Early in his career Henrik Ibsen prophesied: One of these days, the younger generation will come knocking at my door. And they certainly did. They wanted to see and hear the man who had revolutionised drama during the second half of the nineteenth century.

The Nobel committee, however, didn’t come knocking at all. Instead, they gave their 1903 prize in literature to the Norwegian poet Björnstjerne Björnson.

One of your favourite writers, right?

Why didn’t Ibsen get it? He was constantly rejected, apparently, because his writings were too realistic and did not contain any idealism.

In the previous year Leo Tolstoy had been considered and rejected for the prize. Tolstoy claimed that he didn’t mind, because, in his words, it saved me from the painful necessity of dealing in some way with money.

The Permanent Secretary of the Nobel Committee during the early years, was Carl David af Wirsén, “the Don Quixote of Swedish romantic idealism,” and it was he who was bitterly opposed to Tolstoy’s political views, and, presumably, to those of Ibsen.

The IGnobel is the title which Hemingway, the 1954 recipient, bestowed on the prize.

One Response to “The IGnobel prize”

  1. Maxine says:

    There really are IgNobel prizes — in the scientific field they are awarded every year for the silliest discoveries and so on. They are covered in Nature (and everywhere else in the scientific press) each year. The IgNobels are run by the editors of a journal called “Journal of Improbable Research” (I think – I may have misremembered the title). They have a blog and regularly report on the dafter end of scientific research and pronouncements.

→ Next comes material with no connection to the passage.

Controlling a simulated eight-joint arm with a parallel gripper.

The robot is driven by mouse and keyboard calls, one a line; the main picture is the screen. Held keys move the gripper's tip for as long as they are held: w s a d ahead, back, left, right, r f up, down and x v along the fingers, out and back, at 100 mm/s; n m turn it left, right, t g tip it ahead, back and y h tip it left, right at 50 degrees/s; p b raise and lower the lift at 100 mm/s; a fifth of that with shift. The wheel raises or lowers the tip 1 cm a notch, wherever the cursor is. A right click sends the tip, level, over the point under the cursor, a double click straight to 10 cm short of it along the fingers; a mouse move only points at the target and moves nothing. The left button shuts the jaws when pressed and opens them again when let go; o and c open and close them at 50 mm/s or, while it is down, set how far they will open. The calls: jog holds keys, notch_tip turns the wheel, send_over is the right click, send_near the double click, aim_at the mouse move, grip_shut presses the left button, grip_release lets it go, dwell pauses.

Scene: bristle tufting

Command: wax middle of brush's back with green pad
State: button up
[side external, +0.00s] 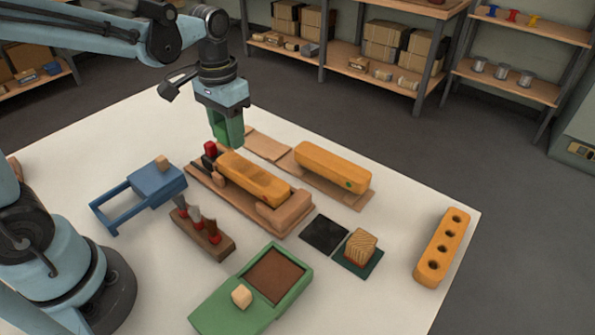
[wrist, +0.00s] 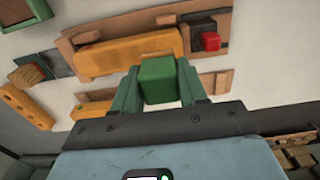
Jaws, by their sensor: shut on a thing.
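My gripper (side external: 228,140) has green fingers and hangs above the bench, behind the red-knobbed end of a wooden holder (side external: 292,217). In the wrist view my gripper (wrist: 159,88) is shut on the green pad (wrist: 158,79), a small block between the fingers. An orange wooden block, seemingly the brush's back (side external: 252,178), lies lengthwise in the holder. It also shows in the wrist view (wrist: 125,52), beyond the pad. The pad looks raised and clear of it. Any wax on the block or on the pad's hidden face cannot be told.
Another orange block (side external: 332,166) lies on a board behind the holder. A holed orange block (side external: 442,248) lies at right. A green open box (side external: 215,307), a tool rack (side external: 203,235), a blue frame (side external: 150,187), a black mat (side external: 325,235) and a grained block (side external: 361,247) surround the holder.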

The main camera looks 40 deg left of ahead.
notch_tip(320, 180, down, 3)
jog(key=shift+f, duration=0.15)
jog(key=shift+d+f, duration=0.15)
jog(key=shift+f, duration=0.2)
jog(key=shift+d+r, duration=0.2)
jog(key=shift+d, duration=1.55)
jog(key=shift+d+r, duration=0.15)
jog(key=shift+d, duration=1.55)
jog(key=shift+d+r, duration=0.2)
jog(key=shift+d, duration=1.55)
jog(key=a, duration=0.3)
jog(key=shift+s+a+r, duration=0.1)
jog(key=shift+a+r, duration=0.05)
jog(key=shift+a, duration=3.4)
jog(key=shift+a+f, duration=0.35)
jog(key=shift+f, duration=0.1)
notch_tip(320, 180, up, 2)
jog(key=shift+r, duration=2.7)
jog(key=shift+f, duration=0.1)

    I guess, as with all these prizes and awards, there is nothing like the benefit of hindsight. I am frequently ashamed when the Nobel for literature is announced and I haven’t heard of the recipient, as I regard myself as quite well-read. I suppose somebody thinks that history will appreciate these authors.

    jb says: Hi Maxine. Seems like history has forgotten at least some of them.